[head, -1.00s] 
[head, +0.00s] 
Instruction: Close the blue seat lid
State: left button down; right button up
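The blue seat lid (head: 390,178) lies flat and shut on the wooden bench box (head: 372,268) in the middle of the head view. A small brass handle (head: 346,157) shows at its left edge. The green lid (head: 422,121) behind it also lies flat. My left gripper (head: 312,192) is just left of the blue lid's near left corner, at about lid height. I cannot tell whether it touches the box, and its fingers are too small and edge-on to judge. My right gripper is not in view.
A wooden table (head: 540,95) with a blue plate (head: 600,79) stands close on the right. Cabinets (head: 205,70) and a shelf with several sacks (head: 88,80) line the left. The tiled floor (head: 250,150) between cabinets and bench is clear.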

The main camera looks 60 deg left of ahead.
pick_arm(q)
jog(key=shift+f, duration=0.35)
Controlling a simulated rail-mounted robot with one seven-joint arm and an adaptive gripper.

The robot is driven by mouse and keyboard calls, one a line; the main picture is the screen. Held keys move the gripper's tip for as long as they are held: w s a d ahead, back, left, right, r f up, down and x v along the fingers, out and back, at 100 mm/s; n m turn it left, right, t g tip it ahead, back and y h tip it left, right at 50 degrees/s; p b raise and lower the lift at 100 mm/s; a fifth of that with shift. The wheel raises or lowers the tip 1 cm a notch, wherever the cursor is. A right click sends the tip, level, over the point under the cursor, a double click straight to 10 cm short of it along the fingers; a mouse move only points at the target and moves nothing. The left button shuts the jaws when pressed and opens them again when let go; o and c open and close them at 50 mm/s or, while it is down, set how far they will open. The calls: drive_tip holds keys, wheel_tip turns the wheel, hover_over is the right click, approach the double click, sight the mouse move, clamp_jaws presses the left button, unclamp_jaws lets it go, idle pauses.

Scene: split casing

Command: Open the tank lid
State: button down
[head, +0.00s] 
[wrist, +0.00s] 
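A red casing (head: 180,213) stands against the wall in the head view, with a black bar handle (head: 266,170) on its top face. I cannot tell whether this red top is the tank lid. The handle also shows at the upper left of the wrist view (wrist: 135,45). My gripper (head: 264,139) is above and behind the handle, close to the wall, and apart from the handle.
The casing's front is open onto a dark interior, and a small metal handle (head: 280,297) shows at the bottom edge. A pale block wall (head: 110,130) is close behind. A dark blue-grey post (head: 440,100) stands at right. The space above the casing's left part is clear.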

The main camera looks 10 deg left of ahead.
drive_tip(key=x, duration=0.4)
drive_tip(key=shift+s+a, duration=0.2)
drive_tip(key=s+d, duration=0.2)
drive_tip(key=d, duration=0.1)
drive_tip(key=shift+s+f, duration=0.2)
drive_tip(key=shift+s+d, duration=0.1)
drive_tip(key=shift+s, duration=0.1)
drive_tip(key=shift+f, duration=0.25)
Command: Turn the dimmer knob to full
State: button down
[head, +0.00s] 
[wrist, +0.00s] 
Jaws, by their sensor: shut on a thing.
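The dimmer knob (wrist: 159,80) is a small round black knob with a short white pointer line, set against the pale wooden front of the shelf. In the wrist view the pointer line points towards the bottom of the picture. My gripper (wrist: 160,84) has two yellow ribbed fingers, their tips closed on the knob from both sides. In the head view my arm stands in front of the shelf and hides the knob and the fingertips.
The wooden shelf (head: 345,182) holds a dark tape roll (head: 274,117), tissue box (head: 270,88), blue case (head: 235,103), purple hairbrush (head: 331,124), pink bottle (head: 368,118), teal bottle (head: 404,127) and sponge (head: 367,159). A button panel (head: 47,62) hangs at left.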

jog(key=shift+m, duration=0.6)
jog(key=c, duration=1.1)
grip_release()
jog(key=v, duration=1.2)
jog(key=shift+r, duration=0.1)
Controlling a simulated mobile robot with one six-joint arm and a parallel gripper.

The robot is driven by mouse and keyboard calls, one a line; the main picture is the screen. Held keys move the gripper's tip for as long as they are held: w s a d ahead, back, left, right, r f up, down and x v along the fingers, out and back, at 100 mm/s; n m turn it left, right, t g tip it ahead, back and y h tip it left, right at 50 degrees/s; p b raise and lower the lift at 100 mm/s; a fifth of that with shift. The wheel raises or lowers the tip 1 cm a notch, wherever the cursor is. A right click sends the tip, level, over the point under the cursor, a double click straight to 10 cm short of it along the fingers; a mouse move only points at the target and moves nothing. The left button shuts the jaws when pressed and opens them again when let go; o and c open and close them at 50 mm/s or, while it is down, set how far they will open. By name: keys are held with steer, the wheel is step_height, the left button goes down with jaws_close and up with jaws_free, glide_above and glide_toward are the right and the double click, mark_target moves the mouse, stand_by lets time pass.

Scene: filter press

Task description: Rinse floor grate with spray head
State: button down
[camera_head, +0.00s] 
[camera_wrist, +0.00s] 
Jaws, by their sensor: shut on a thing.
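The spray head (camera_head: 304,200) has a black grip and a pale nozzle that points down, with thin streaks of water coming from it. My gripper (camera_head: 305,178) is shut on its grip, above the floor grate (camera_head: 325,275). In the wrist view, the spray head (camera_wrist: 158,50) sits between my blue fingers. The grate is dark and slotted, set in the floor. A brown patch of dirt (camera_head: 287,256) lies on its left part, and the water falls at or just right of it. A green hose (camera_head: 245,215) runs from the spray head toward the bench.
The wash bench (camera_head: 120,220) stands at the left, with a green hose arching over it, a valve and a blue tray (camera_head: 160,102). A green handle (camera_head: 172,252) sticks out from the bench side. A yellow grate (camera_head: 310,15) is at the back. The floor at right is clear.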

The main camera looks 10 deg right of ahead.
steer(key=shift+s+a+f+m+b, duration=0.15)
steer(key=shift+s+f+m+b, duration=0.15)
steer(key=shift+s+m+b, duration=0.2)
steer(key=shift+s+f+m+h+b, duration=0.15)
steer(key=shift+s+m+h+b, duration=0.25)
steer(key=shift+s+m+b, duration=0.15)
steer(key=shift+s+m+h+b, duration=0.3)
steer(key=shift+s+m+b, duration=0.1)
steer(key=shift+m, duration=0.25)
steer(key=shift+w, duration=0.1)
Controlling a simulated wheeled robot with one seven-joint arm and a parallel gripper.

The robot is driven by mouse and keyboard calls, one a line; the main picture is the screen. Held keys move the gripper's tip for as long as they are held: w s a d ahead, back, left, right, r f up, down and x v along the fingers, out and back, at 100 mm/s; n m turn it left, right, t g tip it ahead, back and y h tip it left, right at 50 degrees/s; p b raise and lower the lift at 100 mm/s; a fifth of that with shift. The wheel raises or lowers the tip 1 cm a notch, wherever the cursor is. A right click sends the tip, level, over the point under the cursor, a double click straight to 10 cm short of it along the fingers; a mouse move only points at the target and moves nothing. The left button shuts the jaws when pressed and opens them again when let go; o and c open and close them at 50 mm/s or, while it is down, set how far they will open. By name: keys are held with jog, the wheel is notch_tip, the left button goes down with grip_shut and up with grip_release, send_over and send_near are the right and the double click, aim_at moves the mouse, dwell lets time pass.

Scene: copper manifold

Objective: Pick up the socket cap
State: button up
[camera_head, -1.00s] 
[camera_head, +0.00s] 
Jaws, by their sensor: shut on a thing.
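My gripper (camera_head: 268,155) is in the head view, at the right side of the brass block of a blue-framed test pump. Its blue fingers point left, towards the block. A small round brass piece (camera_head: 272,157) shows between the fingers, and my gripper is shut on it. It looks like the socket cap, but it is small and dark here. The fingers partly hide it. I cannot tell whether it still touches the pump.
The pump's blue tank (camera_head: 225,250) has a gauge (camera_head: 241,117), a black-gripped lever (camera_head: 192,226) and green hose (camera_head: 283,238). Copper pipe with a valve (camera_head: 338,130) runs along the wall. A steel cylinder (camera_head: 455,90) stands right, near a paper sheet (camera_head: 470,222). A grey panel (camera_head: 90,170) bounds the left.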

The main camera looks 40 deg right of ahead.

* * * *

**Exercise task:**
Check each line of the records for the word "seven", and show the lines that contain it.

**The response:**
Controlling a simulated rail-mounted robot with one seven-joint arm and an adaptive gripper.
Controlling a simulated wheeled robot with one seven-joint arm and a parallel gripper.

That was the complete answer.